Hypervelocity impact of a steel microsphere on fused silica sheets

• Published in: International journal of impact engineering Vol. 80; pp. 116 - 132
• Main Authors: Chadegani, Alireza, Iyer, Kaushik A., Mehoke, Douglas S., Batra, Romesh C.
• Format: Journal Article
• Language: English
• Published: Elsevier Ltd 01.06.2015
• Subjects: Conchoidal fracture diameters; Critical erosion strain; Fused silica sheet; Hydrocode modeling; Hypervelocity impact; Spall failure; Hydrocode modeling; Spall failure; Conchoidal fracture diameters; Hypervelocity impact; Fused silica sheet; Critical erosion strain
• ISSN: 0734-743X; 1879-3509
• DOI: 10.1016/j.ijimpeng.2015.02.005

We use the commercial finite element software Abaqus to study three-dimensional deformations of glass panels impacted at normal incidence by a 0.5 mm diameter steel sphere moving at about 3 km/s and having kinetic energy of approximately 2.3 J. We quantify effects of the critical erosion strain and the impact speed upon the conchoidal fracture diameters developed on the front- and the back-surfaces of the panel, and on the hole-out diameter. The strength responses of the steel and the glass are modeled as thermoelastoviscoplastic, and their hydrodynamic responses by the Mie–Grüneisen equation of state. An element is assumed to have failed when the erosion strain in it reaches the material-dependent critical value. Failed elements deleted from the analysis domain form cracks in the specimen. Effects of numerical uncertainties on significant failure features are found by repeating simulations with infinitesimal variations in the impact speed. The computed results are compared with experimental findings available in the open literature.

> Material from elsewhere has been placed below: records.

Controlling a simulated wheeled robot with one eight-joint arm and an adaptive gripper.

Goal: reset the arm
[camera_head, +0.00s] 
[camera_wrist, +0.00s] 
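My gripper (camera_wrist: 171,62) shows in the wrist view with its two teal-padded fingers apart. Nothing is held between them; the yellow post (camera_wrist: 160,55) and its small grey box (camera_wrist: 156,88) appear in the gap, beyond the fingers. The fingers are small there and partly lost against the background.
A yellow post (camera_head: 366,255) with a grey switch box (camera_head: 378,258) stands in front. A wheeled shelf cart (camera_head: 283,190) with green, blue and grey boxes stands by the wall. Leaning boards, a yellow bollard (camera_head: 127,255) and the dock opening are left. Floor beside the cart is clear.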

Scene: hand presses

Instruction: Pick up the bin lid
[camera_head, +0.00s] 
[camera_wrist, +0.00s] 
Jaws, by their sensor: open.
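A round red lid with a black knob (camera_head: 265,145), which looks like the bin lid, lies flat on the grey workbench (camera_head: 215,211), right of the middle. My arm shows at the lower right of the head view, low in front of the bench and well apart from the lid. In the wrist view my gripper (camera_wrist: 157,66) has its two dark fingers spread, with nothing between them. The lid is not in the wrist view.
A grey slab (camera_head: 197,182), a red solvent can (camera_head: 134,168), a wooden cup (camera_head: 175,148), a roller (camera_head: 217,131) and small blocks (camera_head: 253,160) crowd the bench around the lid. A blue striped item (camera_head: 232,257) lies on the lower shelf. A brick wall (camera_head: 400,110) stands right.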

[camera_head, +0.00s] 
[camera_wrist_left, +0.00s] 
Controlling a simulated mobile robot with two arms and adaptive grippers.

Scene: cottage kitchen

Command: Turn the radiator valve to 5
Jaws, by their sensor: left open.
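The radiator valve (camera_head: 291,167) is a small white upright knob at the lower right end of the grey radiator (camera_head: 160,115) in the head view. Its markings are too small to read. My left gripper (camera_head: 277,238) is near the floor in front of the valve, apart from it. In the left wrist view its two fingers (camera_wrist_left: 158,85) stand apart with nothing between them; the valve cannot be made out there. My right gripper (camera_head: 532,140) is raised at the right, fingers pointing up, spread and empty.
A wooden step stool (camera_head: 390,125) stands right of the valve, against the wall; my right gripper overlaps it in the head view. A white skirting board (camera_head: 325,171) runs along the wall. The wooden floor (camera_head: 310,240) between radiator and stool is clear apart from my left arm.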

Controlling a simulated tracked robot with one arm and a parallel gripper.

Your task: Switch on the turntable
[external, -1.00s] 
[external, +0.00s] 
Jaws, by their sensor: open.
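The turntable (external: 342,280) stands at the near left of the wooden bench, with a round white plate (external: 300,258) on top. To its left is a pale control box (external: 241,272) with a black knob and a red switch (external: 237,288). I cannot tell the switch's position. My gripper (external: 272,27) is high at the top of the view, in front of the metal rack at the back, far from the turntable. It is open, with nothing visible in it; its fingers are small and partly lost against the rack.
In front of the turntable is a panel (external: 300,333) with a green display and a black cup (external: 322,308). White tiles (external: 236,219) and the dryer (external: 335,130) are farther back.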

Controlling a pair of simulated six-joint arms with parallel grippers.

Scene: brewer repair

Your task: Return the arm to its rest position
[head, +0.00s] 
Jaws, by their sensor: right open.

For the impact problems studied it is found that (i) the spall front speed and the length of a spalled line are highly sensitive to the impact speed, and (ii) conchoidal fracture diameters on the front and the back surfaces of the target are less sensitive to the impact speed, (iii) values of the critical erosion strain greater than 2.0 do not affect the above listed damage variables. •Three-dimensional hypervelocity impact problem studied.•Erosion strain greater than 2 has very little effect on values of fracture parameters.•For impact speed of 3 km/s, 0.7% increase in impact speed increases the spall propagation speed on the back surface by 24%.•Source code for the erosion subroutine added to Abaqus.